Nev and Abby start a pen pal relationship via Facebook. Nev befriends Abby’s entire family on Facebook and even talks to her mom on the phone. He becomes close to Abby’s older, attractive sister, Megan, and starts having feelings for her over the phone. Hey, it happens. There is an accurate scene where a nervous Nev calls Megan for the first time. Within today’s culture of meeting people online, it is exactly how these phone calls play out. People meet online and text and e-mail back and forth until the day comes where they exchange phone numbers and there is an awkward human connection. It’s a norm for this generation and they will easily relate to Nev’s nervous behavior while tripping over his words when he is speaking to Megan.
Nev and the filmmakers start putting the clues together from Megan’s e-mails. Through some detective work on You Tube and other various sites they are slowly realizing that someone is playing them like a squeezebox. They get the bright idea to drive to Michigan to confront Abby, Megan and the rest of the family.
This is where the movie trailer leaves us hanging. After a long trip, the trio of filmmakers arrives at the barn by Megan’s house in the middle of the night. They peer inside the barn…and… and…sorry I can’t tell you what it is. I have an agreement with a movie poster. But, what I can tell you is that it’s not some 20 year old standing in the corner of a basement in an abandoned house in the woods. That has been done before. It’s not even startling, not in the sense that I would expect it to be.
The rest of the film spends its time explaining how Nev and his mystery solving team react to their findings. If you pay attention (and, it’s pretty easy to do) you can pick up on where the movie was going.
There was no big “wow” moment nor was there “a shattering conclusion.” It was simply people explaining their actions on why they did what they did. At the end the audience is rewarded because the film’s title is explained. Trust me — the end does not justify the means.
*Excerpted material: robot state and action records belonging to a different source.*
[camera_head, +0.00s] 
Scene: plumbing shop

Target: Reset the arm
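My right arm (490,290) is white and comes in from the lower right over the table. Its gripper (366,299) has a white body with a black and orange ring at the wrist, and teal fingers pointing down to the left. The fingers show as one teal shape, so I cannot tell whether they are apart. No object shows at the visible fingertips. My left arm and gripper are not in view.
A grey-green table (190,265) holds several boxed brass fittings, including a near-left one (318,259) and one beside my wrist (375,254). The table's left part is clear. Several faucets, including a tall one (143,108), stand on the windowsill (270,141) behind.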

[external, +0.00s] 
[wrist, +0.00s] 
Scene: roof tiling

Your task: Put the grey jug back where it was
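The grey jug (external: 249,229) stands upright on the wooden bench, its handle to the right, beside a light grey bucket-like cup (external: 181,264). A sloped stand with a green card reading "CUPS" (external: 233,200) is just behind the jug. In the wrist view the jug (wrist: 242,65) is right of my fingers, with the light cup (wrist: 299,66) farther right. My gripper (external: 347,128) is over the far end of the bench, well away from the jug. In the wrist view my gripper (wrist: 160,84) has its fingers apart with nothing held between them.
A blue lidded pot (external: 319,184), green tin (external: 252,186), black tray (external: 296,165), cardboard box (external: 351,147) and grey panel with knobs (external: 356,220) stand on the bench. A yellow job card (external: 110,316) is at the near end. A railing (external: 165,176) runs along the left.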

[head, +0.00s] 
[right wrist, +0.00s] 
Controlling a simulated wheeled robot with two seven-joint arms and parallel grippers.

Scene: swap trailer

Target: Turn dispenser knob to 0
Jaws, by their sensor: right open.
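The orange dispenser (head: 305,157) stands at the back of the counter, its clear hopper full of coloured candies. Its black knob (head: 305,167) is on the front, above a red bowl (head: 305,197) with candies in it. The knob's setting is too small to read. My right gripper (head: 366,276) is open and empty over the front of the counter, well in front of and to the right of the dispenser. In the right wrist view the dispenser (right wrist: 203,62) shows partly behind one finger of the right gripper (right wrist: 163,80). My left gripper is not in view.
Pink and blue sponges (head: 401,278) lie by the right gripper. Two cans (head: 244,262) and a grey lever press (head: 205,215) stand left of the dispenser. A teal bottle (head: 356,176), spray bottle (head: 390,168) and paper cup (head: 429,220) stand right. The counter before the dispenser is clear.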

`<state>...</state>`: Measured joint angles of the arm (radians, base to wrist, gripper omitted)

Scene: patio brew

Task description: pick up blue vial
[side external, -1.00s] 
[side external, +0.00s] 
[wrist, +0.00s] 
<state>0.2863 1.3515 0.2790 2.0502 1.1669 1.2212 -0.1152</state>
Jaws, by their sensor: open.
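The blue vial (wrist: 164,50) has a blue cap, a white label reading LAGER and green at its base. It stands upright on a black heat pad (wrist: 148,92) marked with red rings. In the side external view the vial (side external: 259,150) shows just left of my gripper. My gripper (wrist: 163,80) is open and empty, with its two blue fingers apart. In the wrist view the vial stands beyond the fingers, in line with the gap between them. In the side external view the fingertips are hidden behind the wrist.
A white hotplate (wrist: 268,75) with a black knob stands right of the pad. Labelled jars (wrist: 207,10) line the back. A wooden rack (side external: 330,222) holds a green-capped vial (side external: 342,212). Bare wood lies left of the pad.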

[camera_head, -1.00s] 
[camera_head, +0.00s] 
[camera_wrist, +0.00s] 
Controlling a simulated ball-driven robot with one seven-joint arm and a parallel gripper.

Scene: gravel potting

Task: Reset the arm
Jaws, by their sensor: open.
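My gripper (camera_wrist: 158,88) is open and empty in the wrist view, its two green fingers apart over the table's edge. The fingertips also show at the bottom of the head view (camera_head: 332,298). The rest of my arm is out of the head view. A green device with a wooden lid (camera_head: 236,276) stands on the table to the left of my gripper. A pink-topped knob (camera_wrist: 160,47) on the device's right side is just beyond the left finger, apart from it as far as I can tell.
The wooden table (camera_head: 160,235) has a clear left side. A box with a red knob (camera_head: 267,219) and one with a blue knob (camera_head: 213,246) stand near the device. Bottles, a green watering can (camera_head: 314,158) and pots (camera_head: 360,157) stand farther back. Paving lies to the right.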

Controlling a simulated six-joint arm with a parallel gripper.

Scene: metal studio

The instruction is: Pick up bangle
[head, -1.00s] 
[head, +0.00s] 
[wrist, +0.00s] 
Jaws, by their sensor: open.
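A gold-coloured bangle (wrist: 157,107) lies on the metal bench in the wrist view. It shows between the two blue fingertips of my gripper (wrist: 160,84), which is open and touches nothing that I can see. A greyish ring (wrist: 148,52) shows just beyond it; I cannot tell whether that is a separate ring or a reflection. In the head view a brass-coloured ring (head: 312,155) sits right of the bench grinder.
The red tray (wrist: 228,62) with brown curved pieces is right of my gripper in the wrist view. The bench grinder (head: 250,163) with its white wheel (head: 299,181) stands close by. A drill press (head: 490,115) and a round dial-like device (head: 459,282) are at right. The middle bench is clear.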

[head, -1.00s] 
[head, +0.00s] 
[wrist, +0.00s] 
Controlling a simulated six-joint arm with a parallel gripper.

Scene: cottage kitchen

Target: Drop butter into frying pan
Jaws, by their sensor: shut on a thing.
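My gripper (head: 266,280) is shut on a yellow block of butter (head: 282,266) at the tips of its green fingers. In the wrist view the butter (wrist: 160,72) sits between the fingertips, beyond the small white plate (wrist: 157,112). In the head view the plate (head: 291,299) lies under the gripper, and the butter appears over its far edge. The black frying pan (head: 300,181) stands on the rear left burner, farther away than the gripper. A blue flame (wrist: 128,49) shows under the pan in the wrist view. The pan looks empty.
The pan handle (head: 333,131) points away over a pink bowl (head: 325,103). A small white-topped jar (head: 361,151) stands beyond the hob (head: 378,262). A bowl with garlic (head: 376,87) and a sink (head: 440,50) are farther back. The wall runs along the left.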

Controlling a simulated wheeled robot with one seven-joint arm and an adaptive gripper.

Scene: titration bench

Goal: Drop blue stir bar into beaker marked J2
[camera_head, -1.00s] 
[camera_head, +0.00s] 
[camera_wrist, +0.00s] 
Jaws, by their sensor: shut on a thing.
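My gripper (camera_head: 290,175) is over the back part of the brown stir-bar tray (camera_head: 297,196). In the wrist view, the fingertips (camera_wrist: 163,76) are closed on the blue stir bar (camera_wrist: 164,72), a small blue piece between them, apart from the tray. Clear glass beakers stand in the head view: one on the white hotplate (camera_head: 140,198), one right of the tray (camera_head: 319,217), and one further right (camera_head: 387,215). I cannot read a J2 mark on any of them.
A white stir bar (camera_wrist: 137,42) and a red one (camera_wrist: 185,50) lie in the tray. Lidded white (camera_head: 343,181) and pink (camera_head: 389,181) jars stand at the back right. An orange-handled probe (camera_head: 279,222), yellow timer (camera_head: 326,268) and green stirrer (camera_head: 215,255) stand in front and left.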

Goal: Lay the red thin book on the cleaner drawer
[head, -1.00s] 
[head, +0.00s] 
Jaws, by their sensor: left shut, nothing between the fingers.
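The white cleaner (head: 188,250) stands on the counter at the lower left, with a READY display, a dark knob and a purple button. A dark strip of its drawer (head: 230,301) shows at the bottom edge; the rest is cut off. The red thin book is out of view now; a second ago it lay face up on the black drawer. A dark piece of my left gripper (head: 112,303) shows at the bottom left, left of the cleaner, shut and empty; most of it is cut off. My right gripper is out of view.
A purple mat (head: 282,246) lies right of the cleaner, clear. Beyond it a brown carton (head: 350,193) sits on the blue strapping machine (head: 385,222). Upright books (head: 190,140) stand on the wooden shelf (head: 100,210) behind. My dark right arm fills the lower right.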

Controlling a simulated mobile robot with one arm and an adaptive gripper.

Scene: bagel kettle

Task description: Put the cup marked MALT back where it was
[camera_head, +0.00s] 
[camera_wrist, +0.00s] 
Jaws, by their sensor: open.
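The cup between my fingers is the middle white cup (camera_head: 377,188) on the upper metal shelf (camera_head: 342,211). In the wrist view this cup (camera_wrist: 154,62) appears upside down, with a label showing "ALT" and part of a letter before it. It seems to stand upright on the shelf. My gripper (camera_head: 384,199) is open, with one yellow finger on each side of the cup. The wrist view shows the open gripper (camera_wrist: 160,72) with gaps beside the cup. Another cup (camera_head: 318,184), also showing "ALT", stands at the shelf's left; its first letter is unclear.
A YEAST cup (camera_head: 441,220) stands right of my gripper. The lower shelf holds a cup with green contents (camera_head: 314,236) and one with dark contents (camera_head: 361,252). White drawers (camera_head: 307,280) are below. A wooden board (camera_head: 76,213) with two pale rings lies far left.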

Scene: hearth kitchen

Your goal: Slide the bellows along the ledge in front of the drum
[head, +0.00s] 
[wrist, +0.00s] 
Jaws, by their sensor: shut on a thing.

Should you see this movie? Only if you want a movie that has a lot of build up and very little climax. It would fare better in a small, independent movie theater rather than on Megaplex screens. In fact, I could see a professor using this as a teaching tool in a Psychology 101 or Sociology 101 classroom. It made some valid points about how people can manipulate one another on the Internet. The point is well taken, because I certainly felt manipulated by the movie trailer.